Cicada Lodge, Northern Territory review: ticking all the luxury boxes

By Michael Gebicki
High flyers: A helicopter trip over the gorge is a show-stopper.

High flyers: A helicopter trip over the gorge is a show-stopper.

THE SETTING

Cicada Lodge is a window on Nitmiluk National Park, one of the wonders of the Top End. Set on the brink of Katherine Gorge, among bushland that harbours knee-high wallabies, the gated complex opened late in 2013 and is owned by the local Jawoyn people.

THE SPACE

Sublime sunsets: Cicada Lodge in Nitmiluk Park in Northern territory lifts the luxury bar.

Sublime sunsets: Cicada Lodge in Nitmiluk Park in Northern territory lifts the luxury bar.
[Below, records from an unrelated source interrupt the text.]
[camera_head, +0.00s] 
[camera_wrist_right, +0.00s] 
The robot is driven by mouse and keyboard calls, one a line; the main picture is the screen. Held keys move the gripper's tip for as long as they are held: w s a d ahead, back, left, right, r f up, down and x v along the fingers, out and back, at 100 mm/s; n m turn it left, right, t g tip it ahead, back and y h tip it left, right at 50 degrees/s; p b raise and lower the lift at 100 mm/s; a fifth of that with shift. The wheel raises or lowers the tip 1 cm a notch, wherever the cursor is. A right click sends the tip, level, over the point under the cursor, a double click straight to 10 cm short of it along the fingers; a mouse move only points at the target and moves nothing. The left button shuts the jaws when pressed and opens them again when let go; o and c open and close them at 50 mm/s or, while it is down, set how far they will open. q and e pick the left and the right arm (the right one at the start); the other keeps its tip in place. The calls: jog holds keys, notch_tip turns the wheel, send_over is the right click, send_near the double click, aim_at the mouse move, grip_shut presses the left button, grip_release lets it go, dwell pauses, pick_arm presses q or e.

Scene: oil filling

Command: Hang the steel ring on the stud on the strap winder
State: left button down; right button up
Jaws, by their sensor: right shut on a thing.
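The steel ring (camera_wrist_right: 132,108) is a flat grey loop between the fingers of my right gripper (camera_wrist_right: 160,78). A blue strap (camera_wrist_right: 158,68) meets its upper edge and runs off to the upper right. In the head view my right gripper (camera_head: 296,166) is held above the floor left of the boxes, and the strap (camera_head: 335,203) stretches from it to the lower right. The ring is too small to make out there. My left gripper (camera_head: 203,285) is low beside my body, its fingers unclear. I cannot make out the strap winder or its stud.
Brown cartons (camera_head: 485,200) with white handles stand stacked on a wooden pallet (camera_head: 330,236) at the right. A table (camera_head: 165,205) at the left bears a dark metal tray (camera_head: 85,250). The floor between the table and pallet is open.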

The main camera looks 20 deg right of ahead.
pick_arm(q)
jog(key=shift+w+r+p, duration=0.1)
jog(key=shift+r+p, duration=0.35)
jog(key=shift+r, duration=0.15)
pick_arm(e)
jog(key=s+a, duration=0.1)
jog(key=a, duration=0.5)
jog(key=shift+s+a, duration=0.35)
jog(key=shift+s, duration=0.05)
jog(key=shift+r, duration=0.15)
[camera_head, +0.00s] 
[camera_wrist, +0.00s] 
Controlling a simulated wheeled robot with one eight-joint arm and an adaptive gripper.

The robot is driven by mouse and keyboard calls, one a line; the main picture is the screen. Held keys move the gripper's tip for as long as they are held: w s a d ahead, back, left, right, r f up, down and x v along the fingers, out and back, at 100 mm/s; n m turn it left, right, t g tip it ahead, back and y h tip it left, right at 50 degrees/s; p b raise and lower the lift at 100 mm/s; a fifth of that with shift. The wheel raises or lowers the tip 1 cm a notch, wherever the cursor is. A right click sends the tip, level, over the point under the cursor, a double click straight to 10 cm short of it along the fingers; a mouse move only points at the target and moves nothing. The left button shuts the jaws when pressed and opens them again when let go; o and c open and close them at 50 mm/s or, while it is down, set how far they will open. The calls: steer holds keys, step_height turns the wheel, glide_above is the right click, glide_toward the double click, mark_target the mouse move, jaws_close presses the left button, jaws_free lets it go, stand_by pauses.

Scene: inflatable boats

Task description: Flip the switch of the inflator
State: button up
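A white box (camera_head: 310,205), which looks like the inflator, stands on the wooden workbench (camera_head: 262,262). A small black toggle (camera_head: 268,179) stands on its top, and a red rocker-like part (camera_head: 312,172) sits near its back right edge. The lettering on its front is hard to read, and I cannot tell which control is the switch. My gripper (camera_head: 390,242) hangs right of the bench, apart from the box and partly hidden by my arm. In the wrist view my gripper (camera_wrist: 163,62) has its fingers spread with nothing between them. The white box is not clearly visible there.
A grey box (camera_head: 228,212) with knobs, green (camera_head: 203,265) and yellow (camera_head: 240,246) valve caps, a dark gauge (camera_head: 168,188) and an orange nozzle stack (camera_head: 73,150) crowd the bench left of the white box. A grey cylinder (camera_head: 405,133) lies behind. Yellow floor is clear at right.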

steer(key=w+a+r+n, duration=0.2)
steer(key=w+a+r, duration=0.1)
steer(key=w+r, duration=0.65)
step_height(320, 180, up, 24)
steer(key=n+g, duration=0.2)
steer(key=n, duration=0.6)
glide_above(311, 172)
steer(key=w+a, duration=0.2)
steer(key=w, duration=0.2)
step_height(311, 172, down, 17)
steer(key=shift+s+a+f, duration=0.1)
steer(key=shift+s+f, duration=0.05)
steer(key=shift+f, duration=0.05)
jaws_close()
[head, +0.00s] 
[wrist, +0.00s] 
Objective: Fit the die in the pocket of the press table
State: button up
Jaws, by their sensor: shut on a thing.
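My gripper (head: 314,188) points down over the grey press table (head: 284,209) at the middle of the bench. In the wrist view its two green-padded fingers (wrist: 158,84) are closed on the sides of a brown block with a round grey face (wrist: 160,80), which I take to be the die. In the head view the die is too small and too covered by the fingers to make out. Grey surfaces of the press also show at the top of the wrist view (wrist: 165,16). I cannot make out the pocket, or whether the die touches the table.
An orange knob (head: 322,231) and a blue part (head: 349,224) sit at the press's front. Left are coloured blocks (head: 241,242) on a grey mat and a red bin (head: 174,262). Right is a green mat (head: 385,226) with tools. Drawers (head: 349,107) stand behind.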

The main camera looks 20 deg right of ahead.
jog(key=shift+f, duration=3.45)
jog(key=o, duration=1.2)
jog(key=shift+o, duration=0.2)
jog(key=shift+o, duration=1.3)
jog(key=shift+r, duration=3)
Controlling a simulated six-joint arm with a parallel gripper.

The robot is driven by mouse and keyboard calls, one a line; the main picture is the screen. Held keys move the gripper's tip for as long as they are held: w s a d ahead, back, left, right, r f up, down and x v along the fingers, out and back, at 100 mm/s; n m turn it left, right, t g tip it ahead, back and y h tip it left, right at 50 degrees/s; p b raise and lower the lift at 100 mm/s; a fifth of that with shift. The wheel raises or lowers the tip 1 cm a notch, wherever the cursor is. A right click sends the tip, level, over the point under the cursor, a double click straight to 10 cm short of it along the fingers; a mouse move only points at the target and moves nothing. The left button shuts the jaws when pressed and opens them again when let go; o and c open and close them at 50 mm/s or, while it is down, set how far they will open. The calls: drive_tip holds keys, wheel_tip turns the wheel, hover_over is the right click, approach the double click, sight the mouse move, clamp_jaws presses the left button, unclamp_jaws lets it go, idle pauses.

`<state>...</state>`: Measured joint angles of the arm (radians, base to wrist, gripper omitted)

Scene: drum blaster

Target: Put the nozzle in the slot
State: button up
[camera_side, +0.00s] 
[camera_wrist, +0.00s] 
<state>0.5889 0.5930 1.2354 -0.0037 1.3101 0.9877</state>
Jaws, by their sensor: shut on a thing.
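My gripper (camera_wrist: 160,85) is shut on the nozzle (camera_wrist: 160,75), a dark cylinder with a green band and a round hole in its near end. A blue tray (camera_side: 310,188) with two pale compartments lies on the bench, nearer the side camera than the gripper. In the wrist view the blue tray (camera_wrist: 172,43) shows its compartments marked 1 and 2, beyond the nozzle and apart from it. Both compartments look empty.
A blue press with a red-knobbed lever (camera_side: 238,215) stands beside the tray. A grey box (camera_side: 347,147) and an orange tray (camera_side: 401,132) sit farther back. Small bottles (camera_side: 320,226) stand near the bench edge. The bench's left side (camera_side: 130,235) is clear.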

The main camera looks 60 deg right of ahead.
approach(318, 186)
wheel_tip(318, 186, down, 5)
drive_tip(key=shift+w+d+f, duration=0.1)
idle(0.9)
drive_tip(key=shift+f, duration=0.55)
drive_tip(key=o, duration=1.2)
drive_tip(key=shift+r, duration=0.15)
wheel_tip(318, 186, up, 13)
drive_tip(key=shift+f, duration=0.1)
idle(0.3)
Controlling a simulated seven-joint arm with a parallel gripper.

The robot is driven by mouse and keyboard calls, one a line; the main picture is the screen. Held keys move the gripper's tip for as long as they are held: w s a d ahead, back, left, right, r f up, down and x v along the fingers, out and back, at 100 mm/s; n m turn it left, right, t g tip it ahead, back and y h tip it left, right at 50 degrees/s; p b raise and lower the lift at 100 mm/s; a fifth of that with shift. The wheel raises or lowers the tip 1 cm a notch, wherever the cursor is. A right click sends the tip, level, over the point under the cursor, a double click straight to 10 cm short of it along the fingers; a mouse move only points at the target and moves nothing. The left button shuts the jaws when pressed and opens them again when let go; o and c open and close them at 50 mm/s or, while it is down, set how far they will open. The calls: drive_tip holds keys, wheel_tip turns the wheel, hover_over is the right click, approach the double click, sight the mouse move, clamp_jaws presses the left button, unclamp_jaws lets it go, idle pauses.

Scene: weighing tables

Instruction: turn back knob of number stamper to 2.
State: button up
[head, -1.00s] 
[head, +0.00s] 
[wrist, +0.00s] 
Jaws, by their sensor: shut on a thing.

Long, low and linear, the no-expense-spared lodge is a showpiece, and it smacks of an expensive architectural firm: there's lots of glass and stainless steel along with the obligatory corrugated-iron genuflection to the outback aesthetic. The dove greys and eucalyptus greens on the main lodge and guest suites are designed to blend in with the topography, and the local goannas, birds and wallabies approve, judging by the numbers that visit.

THE KIT

The 18 guest suites are built on stilts and clustered in separate pods with elevated boardwalks leading to each. There's a pleasing lack of clutter in the cream-and-chocolate suites, which feel almost Scandinavian in every way but their generous dimensions. The king-size bed splits to a twin-bed scenario and bedside lighting is a no-grope affair. The Nespresso-style capsule coffee maker comes with a liberal supply of coffees and Temple Tea Co teas, and there's real milk in the mini-bar fridge. The bathroom, with a Caesarstone benchtop, features a rain shower but no bath, Bulgari bath condiments and quality robes. At the front is a small deck and although the trough of Katherine Gorge is just a few metres away, it's obscured by vegetation. Although some find fault here, the lodge places high priority on its eco-credentials, and reshaping the landscape to accommodate tourist whims would have been the wrong call.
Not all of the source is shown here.